Arguably the most faithful adaptation of an Ernest Hemingway novel, The Old Man and the Sea features an earnest, Oscar-nominated performance by Spencer Tracy in the titular role. The slight story and languorous presentation may turn off some viewers, but director John Sturges captures the book's flavor and Warner Archive's new 4K scan of the original camera negative heightens the intimacy of this stirring portrait of faith and perseverance. Solid audio and some rare Hemingway footage also distinguish this Blu-ray release. Recommended.
"If I had known what trouble it was going to be, I'd never have agreed to it. This is for the birds."

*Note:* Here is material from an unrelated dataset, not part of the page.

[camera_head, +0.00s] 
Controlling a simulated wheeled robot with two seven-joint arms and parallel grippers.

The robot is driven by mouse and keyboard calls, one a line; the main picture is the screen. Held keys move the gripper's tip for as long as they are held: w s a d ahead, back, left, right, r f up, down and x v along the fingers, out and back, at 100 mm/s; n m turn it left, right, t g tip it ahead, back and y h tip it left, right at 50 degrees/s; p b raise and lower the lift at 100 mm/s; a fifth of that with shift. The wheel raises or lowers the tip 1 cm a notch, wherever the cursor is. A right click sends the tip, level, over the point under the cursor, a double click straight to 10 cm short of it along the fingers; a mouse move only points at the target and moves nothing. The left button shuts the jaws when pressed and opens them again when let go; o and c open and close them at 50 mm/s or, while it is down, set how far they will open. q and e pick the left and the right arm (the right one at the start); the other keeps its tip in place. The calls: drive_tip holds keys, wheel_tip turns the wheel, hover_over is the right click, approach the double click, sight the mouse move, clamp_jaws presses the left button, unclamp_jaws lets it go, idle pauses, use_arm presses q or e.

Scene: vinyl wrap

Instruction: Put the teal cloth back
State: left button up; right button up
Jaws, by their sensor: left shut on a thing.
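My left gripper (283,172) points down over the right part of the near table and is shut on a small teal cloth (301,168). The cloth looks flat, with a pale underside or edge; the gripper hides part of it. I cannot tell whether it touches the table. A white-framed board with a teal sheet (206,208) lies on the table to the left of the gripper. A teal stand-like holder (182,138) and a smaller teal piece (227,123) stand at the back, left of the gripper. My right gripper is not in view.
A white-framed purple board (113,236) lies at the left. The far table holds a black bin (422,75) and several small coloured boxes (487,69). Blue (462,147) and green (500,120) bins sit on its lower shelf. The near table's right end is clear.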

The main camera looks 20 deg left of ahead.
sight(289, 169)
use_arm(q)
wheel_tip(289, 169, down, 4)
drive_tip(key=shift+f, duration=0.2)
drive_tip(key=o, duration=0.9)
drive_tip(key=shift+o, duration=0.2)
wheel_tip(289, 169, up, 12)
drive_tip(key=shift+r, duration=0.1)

So said Spencer Tracy after shooting The Old Man and the Sea, a movie that took almost four years to make at a cost of almost $6 million. The price tag is almost unfathomable, considering Tracy is alone in his rickety fishing boat for almost the entire film, a good portion of which was shot in a studio tank. A change of director, weather issues on location, and other myriad issues prolonged production, but despite the challenges, this screen version of Ernest Hemingway's Pulitzer Prize-winning novella captures the essence of the author's simple, meaningful tale and provides a showcase for Tracy, who earned his sixth Best Actor Oscar nomination for his low-key performance.
Hollywood has struggled mightily throughout its history to successfully film Hemingway's novels, but The Old Man and the Sea just might be the most faithful adaptation of his work. Screenwriter Peter Viertel, who also adapted The Sun Also Rises the previous year, draws extensively from the novella to capture its simplicity and lyrical flavor. The lack of plot actually works to the movie's advantage, allowing us to concentrate on the prose, visuals, and Tracy's performance. The pacing sometimes flags, but the movie's intangibles keep us involved, despite the mishmash of locations and technical processes that draw attention away from the narrative.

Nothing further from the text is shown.